I've heard third-party integrations can initiate recording, albeit with requisite notifications still in place. Is this accurate, or are there scumbag third-party compliance solutions that somehow manage to bypass things?

Based on other comments here, the Linux client appears to be the most privacy-focused insofar that it's too broken to function. :-)

[0] https://learn.microsoft.com/en-us/microsoftteams/teams-recor...

[1] https://learn.microsoft.com/en-us/microsoftteams/cloud-recor...

Do 1:1 calls work in Firefox there?
2023 and we still don't have a simple 1:1 calls, but we have group calls available... Go figure.

The phrase: "hold on, let change to {insert chromium based browser} real quick to call you", has become usual for me.

Using Teams as a Linux user is a nightmare, and continues to be. Now microsoft doesn't know if they want to continue to persist forcing Electron garbage down people's throats, or fall back to the web version, which is equally terrible. Latest, they try to push people away from electron version to web client in a browser (edge only works right of course!), and the web is still as broken as it ever was under firefox or chrome.

Last month my current customer announced they're tracking everything said on teams to threaten who to fire, so now even less people use it now for fear of layoffs. Hooray for big brother!

Teams is still a shitshow, I just feel bad for the monkeys that are stuck using teams, the most anti-social service ever employees fear to use.

Running it in Chromium works fine for me, also for meetings.
Using Teams on Windows is also a nightmare.

Slow as molasses, highjacking global keyboard shortcuts, bugs galore, and bad UX.

At least you have keyboard shortcuts. On macos you don’t get anything that isn’t a menu item.
>Last month my current customer announced they're tracking everything said on teams to threaten who to fire, so now even less people use it now for fear of layoffs. Hooray for big brother!

This doesn't sound like a problem with Teams so much as a problem with that company's management. However, look at the bright side: this company has loudly told their employers that they should start looking for a new job now instead of waiting for the axe to drop later.

Is it getting big usability improvements? Consistency improvements? Stop-fucking-up-and-making-everything-terrible improvements? Because I'd like those more than performance improvements.

It's genuinely amazing how some of the richest companies in the world can't manage to make a chat program or video conferencing program worth a damn, in 2023. We were supposed to have flying cars like two decades ago, but we can't even share video and text over residential internet connections faster than some ISPs' backbones used to be, on computers the size of your hand with more processing power than old supercomputers.

>It's genuinely amazing how some of the richest companies in the world can't manage to make a chat program or video conferencing program worth a damn, in 2023.

What are you talking about?

I use Facebook Messenger's video chat regularly, and it works great. I've also used Zoom many times, and it also works great. Both of these are on Linux, BTW (FBM is through the browser).

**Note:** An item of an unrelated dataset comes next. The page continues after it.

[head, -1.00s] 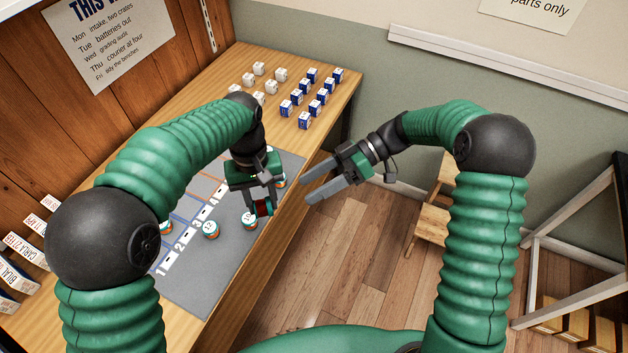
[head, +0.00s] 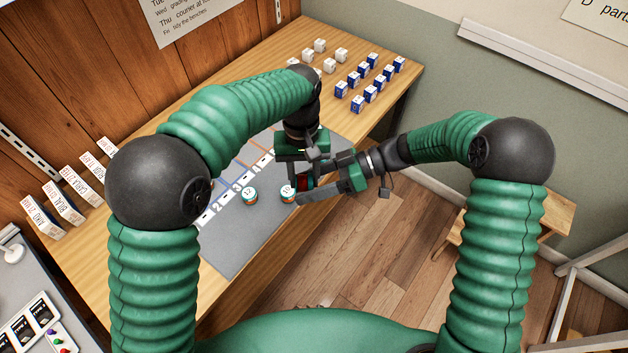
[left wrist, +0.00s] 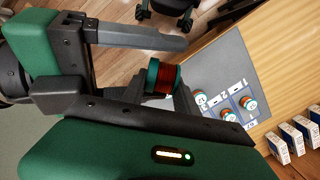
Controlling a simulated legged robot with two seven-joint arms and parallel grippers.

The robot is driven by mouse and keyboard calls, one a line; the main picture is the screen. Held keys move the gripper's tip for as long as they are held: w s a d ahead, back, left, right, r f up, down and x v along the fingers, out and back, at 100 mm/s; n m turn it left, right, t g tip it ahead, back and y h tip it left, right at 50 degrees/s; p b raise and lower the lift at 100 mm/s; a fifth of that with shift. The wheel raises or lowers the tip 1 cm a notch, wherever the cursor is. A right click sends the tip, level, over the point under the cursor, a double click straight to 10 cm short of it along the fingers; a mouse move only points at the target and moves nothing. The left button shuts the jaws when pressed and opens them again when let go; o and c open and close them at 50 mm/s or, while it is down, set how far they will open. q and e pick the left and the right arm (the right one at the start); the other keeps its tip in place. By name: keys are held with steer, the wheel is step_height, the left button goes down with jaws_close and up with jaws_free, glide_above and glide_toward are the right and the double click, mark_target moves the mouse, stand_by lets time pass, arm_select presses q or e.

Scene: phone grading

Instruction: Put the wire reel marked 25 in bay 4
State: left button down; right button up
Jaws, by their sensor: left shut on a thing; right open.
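My left gripper (head: 302,184) is shut on a wire reel (left wrist: 163,79) with dark red wire and teal flanges, held above the mat. The reel's number cannot be read. My right gripper (head: 323,184) is open beside it; in the left wrist view its two dark fingers lie on either side of the reel. The grey mat (head: 226,255) has a white strip of bay numbers (head: 237,188); bay 4 is partly hidden by my left arm.
Several white boxes (head: 341,55) and blue boxes (head: 357,104) stand at the bench's far end. Upright labelled boxes (head: 68,206) line the wall side. My two grippers are very close together over the bench's right edge.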

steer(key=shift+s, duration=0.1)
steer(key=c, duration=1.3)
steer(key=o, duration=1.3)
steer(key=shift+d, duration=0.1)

Just because Microsoft's offering is a dumpster fire (as usual) doesn't mean everything else is too.

Are they going to fix how the misery of threads in public channels compared to private chats costs the economy cumulatively billions of dollars in communications overhead?

It baffles my mind how many times we’ve lost good explanations, duplicated debugging work, and made information impossible to search for others because it’s more pleasant to put it in a private chat with 8 people than deal with the misery of the motherfucking auto-collapsing threads in regular rooms.

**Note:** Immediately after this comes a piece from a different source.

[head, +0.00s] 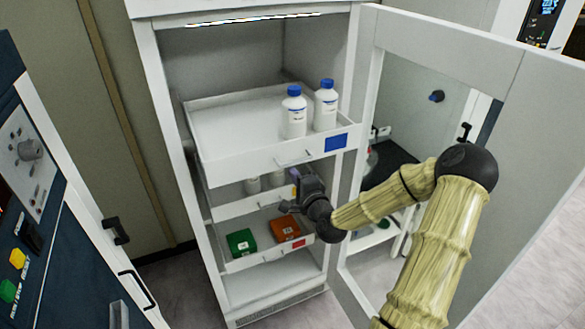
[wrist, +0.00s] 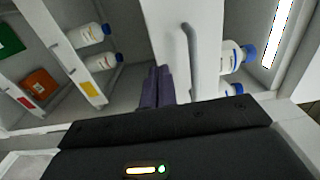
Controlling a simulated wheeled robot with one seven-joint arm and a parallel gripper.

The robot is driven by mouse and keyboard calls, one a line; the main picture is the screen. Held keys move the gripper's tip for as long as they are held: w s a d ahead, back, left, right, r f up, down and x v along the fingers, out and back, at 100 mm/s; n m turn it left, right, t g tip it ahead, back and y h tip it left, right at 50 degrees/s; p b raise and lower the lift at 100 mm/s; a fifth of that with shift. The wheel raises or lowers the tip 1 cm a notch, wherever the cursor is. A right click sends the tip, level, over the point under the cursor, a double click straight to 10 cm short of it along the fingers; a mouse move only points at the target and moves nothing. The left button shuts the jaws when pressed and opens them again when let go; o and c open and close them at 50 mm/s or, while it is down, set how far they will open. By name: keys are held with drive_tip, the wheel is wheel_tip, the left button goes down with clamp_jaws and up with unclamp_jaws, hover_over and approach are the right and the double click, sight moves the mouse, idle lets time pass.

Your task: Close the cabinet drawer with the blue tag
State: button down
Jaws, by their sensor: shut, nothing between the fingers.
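The top drawer (head: 240,160) with the blue tag (head: 336,142) is pulled out of the white cabinet. Two white bottles with blue caps, a left one (head: 294,115) and a right one (head: 326,105), stand upright in it. Its front has a bar handle (head: 295,160), which also shows in the wrist view (wrist: 190,65). My gripper (head: 296,182) is shut and empty, just below that drawer front in the head view. In the wrist view its fingers (wrist: 158,82) point toward the drawer front beside the handle. I cannot tell whether they touch it. The tag is not visible there.
Below are a drawer with a yellow tag (wrist: 88,89) holding bottles and a drawer with a red tag (head: 299,244) holding a green box (head: 241,242) and an orange box (head: 285,228). The open glazed cabinet door (head: 500,130) stands right, close to my arm.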

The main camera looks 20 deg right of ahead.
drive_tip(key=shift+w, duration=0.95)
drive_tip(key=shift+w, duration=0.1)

We have up on public teams chats and use them only for alerts by bots. They aren't just badly designed but we found that some users no matter how many times you explain it to them don't understand the concept of threads and create a new one with every message they send.
Teams is adequate, gets the job done, but it is not great. You use it because you have to not because you love it.

The dichotomy between Chat and Teams seems arbitrary.

The biggest miss is search. So much data is trapped inside Teams. If Teams had instant search that worked as well as the Search box at the bottom of Hacker News that would be a killer feature.

> The biggest miss is search.

Hey, at least the search finds stuff since a few months. Before that, a search would show exact results, with no way whatsoever to show the context of the result, making it utterly useless. It’s not a great search, but I’m just happy I can find things at all, now.

I’m actually happy that any chat message in teams is pretty much gone forever as soon as is it off the screen. It keeps people from using it for anything other than one off questions.
Teams is a good argument for anti monopoly laws. We have so many superb messaging apps and yet we all have to use one that is only just considered usable.
Amen. Searching chat history is a uniquely horrible experience. I’d like to search for a word or phrase and see not just the single chat response it appears in, but some context around it. As it stands I’ve found myself searching for a phrase, noting the date on which it occurred, then finding the chat/discussion and scrolling up to that date.
It would be funny if this is part of a PR deflection campaign because of the Bing chat fiasco, and they end up pushing it out before it's ready and it also gets roasted. Cascading failure of management.
I hope they fix issues on macos. It blows up my M1 MacBook Pro’s battery life. Their threads seem to lock the UX under heavy processing, with video/app stuttering and frames being dropped.

Zoom on the other hand no issues whatsoever. Similarly, Slack (which is also electron based, or used to be) runs well too.

Obviously, you need to get rid of your MacBook and buy a Microsoft Surface.

/s

It didn’t hit me until you said it. Is this corporate dickery? Not in this case, sadly. Teams is a resource hog anywhere - Windows including. At least macOS on M1 chip gets a spectacular battery life even with Teams.
I had a chance to preview/test this upcoming release. Its a major positive improvement. It doesn't change the UI but improves the performance to the point that Teams becomes like early version of Slack from 2019
Didn’t they drop linux support recently?

One step forward, two backwards?

Teams is so bad I based my most recent job search on this. I had three prospects, one of them was using Google, other two Microsoft for the interview. I chose the ones who used Google. Not only for superficial reasons but for having the sense to pick out a better toolset. So far it seems to have been the right canary to pick.

They still use Slack for text-based communication, though. Nothing seems to have beaten it yet. Perhaps Matrix could if their 2023 wishes come true.

I feel like, if tech workers were ever to properly unionize, it would be to force employers to not use fucking Microsoft Teams.